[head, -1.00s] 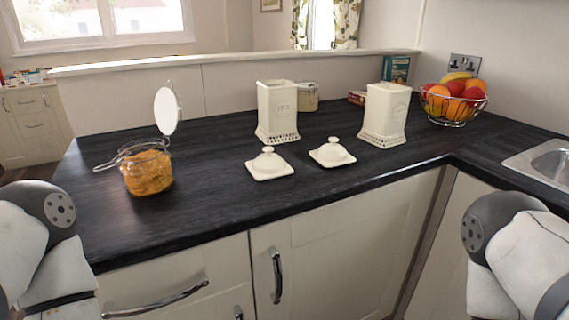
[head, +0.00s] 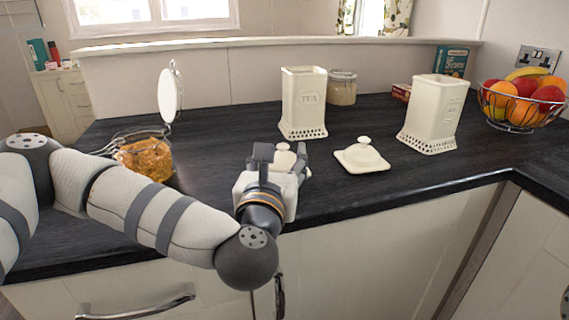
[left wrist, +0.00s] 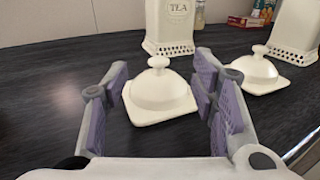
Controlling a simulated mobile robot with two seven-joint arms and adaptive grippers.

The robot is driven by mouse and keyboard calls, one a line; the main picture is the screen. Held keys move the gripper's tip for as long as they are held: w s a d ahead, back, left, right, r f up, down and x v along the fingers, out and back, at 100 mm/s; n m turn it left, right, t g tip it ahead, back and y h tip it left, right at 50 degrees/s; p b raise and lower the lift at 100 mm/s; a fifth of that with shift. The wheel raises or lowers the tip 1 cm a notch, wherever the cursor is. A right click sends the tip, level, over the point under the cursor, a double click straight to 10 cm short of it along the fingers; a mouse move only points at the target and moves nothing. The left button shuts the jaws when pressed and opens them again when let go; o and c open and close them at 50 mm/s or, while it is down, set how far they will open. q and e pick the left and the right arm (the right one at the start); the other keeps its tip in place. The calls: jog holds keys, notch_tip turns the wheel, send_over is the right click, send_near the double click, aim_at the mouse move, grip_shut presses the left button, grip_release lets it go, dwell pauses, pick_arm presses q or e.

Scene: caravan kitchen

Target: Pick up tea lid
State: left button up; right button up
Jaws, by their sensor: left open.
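The tea lid (left wrist: 160,95) is a cream square lid with a domed top and a round knob. It lies on the dark counter in front of the cream tea canister (head: 303,103), which is marked TEA and stands open. In the head view the lid (head: 284,158) is mostly hidden behind my left gripper (head: 283,158). In the left wrist view the open left gripper (left wrist: 160,100) has its fingers on either side of the lid, with visible gaps and nothing held. The canister also shows in the left wrist view (left wrist: 169,27). My right gripper is out of view.
A second cream lid (head: 362,156) lies to the right, near a second open canister (head: 433,114). A fruit bowl (head: 522,103) and a small jar (head: 342,88) stand further back.

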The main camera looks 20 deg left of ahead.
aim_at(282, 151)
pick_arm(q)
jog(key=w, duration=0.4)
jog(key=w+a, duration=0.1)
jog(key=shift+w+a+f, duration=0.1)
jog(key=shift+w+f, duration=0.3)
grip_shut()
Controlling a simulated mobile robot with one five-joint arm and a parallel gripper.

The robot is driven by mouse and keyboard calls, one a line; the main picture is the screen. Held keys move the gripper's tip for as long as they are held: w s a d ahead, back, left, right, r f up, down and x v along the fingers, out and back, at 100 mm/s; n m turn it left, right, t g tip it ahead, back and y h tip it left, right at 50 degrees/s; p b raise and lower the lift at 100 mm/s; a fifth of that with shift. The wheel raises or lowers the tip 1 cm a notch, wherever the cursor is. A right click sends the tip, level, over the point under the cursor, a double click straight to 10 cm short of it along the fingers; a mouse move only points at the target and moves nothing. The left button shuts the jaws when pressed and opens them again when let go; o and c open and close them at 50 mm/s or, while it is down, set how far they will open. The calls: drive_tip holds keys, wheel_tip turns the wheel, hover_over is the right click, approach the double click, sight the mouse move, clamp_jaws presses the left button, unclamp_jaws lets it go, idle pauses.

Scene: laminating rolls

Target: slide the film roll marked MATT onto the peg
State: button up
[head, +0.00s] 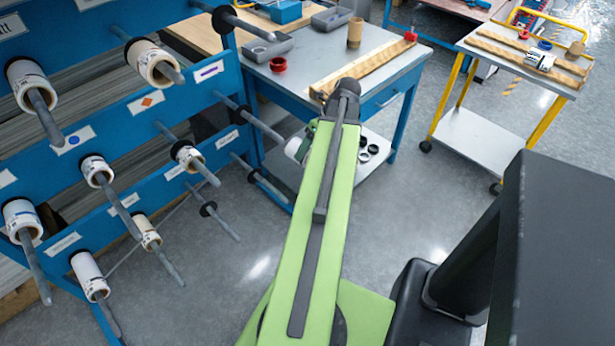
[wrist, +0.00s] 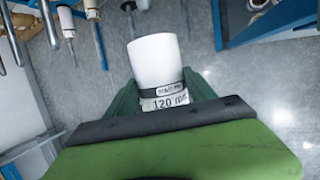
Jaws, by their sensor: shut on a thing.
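A white film roll (wrist: 155,62) is held between the green fingers of my gripper (wrist: 160,104) in the wrist view. Its label has a dark band with small lettering I cannot read surely, and "120" below. In the head view only a bit of the white roll (head: 293,147) shows beside my green arm, which hides most of my gripper (head: 305,148). The blue rack (head: 110,120) at left carries several grey pegs. Bare ones include a middle peg (head: 262,126) and a lower peg (head: 224,222). The held roll is apart from the rack. A label at top left ends in "tt".
Several other rack pegs hold white rolls, such as one roll (head: 86,272) at lower left. A grey-topped workbench (head: 300,80) stands behind my arm, with black rings on its lower shelf. A yellow-framed trolley (head: 480,140) stands at right. Grey floor lies open between.

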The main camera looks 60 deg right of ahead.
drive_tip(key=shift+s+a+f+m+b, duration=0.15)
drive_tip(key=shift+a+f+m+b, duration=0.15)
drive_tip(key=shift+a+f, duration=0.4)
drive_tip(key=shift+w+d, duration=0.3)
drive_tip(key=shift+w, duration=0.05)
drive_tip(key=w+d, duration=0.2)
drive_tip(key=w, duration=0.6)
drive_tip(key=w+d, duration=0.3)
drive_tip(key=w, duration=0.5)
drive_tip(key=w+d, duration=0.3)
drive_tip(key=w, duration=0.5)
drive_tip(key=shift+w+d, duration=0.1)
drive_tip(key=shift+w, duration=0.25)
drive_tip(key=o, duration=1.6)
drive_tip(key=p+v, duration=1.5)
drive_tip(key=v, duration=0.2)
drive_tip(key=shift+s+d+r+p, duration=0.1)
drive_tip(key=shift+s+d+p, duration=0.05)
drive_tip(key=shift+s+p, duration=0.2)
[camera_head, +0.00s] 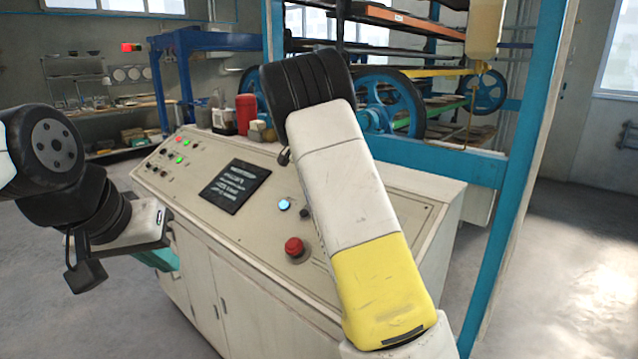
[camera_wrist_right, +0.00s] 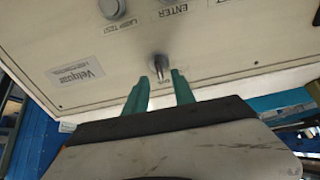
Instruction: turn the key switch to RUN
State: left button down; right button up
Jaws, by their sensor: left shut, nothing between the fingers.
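The key switch (camera_wrist_right: 160,66) shows in the right wrist view as a small grey metal stub standing out from the cream panel. The label beside it is too small to read, so its setting cannot be told. My right gripper (camera_wrist_right: 161,85) is open, with its two teal fingers apart and the stub just past and between their tips. I cannot tell whether either finger touches it. In the head view my right arm hides the right gripper, and I cannot make out the key switch. My left gripper (camera_head: 163,258) is shut and empty, left of the console.
The console (camera_head: 250,262) carries a dark screen (camera_head: 235,186), a lit blue button (camera_head: 285,205) and a red mushroom button (camera_head: 294,247). A red container (camera_head: 246,113) stands along its back edge. A blue frame post (camera_head: 521,165) rises behind at right. Floor is clear at far right.

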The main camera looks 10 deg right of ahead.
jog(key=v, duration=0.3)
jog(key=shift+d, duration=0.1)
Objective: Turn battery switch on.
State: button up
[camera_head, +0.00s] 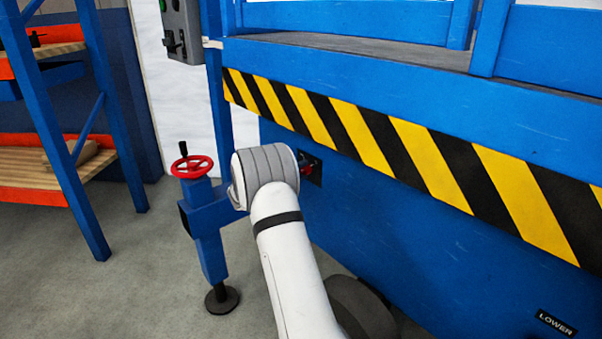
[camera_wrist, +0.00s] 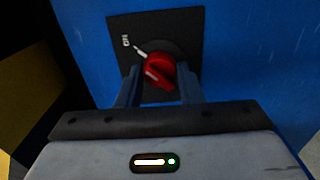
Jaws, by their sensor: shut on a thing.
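The battery switch is a red rotary knob (camera_wrist: 157,68) on a dark square plate (camera_wrist: 185,27) set in the blue panel. In the wrist view a label that is hard to read and a white mark show at the plate's upper left. My gripper (camera_wrist: 158,86) has one finger on each side of the knob and is shut on it. In the head view a small red part of the knob (camera_head: 307,169) and the dark plate (camera_head: 317,178) show just right of my wrist. My arm hides the rest there.
A blue machine side (camera_head: 420,240) with a yellow-black striped band (camera_head: 400,150) stands right of my arm. A red handwheel (camera_head: 192,167) on a blue jack post is close at left. A grey control box (camera_head: 184,35) hangs above. Shelves (camera_head: 50,150) stand further left.

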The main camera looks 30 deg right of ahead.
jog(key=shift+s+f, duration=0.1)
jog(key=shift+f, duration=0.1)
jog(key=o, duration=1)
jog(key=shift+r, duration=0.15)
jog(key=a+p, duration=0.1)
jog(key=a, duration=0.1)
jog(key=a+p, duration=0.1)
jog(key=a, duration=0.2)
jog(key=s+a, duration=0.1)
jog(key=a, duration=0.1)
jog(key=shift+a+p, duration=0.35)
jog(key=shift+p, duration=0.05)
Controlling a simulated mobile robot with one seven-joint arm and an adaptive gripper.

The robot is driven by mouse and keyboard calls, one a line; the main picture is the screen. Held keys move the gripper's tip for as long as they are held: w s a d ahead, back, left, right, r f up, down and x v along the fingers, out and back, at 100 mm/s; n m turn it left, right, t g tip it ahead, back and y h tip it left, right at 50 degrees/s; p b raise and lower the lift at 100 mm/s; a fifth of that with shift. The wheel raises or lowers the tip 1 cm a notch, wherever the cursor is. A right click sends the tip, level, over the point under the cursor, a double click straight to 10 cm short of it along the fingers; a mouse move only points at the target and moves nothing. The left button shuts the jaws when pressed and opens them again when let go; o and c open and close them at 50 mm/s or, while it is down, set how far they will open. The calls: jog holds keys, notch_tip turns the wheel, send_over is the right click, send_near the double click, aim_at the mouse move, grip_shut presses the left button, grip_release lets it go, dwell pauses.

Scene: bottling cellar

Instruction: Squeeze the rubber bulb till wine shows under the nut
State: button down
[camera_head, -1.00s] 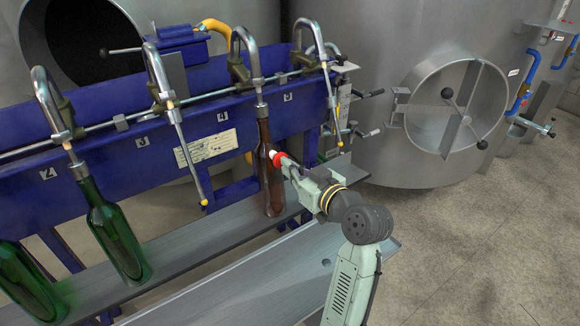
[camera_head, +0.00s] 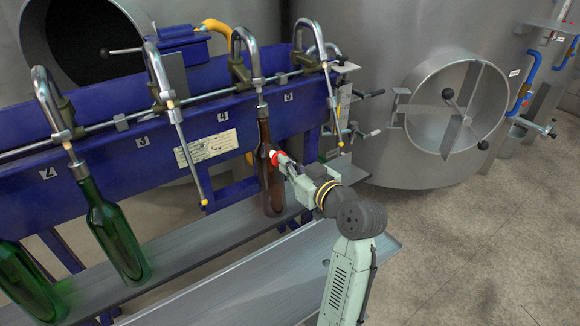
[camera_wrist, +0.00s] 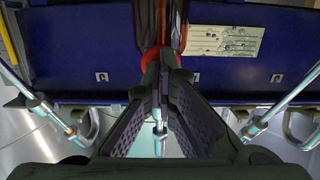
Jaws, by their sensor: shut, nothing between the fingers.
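A small red rounded piece (camera_head: 274,157) with a pale tip, which looks like the rubber bulb, sits in front of the brown bottle (camera_head: 264,135). In the wrist view the red bulb (camera_wrist: 150,56) shows beyond the fingertips and is partly covered by them. My gripper (camera_head: 282,162) is at the bulb, near the bottle's shoulder. In the wrist view my gripper (camera_wrist: 158,72) has its dark ribbed fingers together at the tips, with nothing between them. I cannot tell whether they touch the bulb. The nut and any wine under it cannot be made out.
The brown bottle hangs under a bent metal spout (camera_head: 246,58) on the blue filler (camera_head: 110,165). Green bottles (camera_head: 112,230) stand to the left. A grey shelf (camera_head: 200,240) runs below. Steel tanks stand behind; the floor (camera_head: 470,255) at the right is clear.

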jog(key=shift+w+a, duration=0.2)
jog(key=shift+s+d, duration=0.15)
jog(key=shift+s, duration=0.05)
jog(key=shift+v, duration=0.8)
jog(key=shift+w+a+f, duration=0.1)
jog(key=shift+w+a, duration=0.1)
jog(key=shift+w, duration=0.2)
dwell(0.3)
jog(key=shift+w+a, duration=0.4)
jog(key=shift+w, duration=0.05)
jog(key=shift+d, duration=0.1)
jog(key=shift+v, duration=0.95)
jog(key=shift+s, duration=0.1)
━━━━━━━━━━
◆ **GIVEN PROBLEM**
Report how many lines in these entries contain "Instruction". Answer with the number only.

◆ **TASK SOLUTION**
2